──────── Supplied material

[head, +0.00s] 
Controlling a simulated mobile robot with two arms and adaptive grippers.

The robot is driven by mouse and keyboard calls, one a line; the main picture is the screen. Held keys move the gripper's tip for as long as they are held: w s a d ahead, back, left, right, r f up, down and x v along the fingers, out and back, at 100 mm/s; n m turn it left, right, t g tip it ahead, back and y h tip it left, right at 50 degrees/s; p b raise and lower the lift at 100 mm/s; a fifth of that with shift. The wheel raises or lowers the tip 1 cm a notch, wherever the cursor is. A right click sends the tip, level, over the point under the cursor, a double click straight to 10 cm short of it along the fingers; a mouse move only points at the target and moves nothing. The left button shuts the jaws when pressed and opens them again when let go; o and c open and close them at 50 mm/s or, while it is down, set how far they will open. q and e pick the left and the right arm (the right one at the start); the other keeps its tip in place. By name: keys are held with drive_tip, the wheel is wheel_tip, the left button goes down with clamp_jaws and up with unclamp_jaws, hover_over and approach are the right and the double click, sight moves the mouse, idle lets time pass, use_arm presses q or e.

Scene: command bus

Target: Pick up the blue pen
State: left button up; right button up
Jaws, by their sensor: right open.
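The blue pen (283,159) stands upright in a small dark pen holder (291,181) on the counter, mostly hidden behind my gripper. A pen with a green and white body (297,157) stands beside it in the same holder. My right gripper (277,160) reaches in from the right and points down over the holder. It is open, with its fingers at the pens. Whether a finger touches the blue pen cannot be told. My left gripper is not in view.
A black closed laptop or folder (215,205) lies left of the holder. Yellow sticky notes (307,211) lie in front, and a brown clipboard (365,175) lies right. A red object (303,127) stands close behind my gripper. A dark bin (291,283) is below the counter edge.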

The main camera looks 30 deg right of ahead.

────────────────

### Exercise:
Copy the material above verbatim.

### Finished exercise:
[head, +0.00s] 
Controlling a simulated mobile robot with two arms and adaptive grippers.

The robot is driven by mouse and keyboard calls, one a line; the main picture is the screen. Held keys move the gripper's tip for as long as they are held: w s a d ahead, back, left, right, r f up, down and x v along the fingers, out and back, at 100 mm/s; n m turn it left, right, t g tip it ahead, back and y h tip it left, right at 50 degrees/s; p b raise and lower the lift at 100 mm/s; a fifth of that with shift. The wheel raises or lowers the tip 1 cm a notch, wherever the cursor is. A right click sends the tip, level, over the point under the cursor, a double click straight to 10 cm short of it along the fingers; a mouse move only points at the target and moves nothing. The left button shuts the jaws when pressed and opens them again when let go; o and c open and close them at 50 mm/s or, while it is down, set how far they will open. q and e pick the left and the right arm (the right one at the start); the other keeps its tip in place. By name: keys are held with drive_tip, the wheel is wheel_tip, the left button goes down with clamp_jaws and up with unclamp_jaws, hover_over and approach are the right and the double click, sight moves the mouse, idle lets time pass, use_arm presses q or e.

Scene: command bus

Target: Pick up the blue pen
State: left button up; right button up
Jaws, by their sensor: right open.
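The blue pen (283,159) stands upright in a small dark pen holder (291,181) on the counter, mostly hidden behind my gripper. A pen with a green and white body (297,157) stands beside it in the same holder. My right gripper (277,160) reaches in from the right and points down over the holder. It is open, with its fingers at the pens. Whether a finger touches the blue pen cannot be told. My left gripper is not in view.
A black closed laptop or folder (215,205) lies left of the holder. Yellow sticky notes (307,211) lie in front, and a brown clipboard (365,175) lies right. A red object (303,127) stands close behind my gripper. A dark bin (291,283) is below the counter edge.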

The main camera looks 30 deg right of ahead.

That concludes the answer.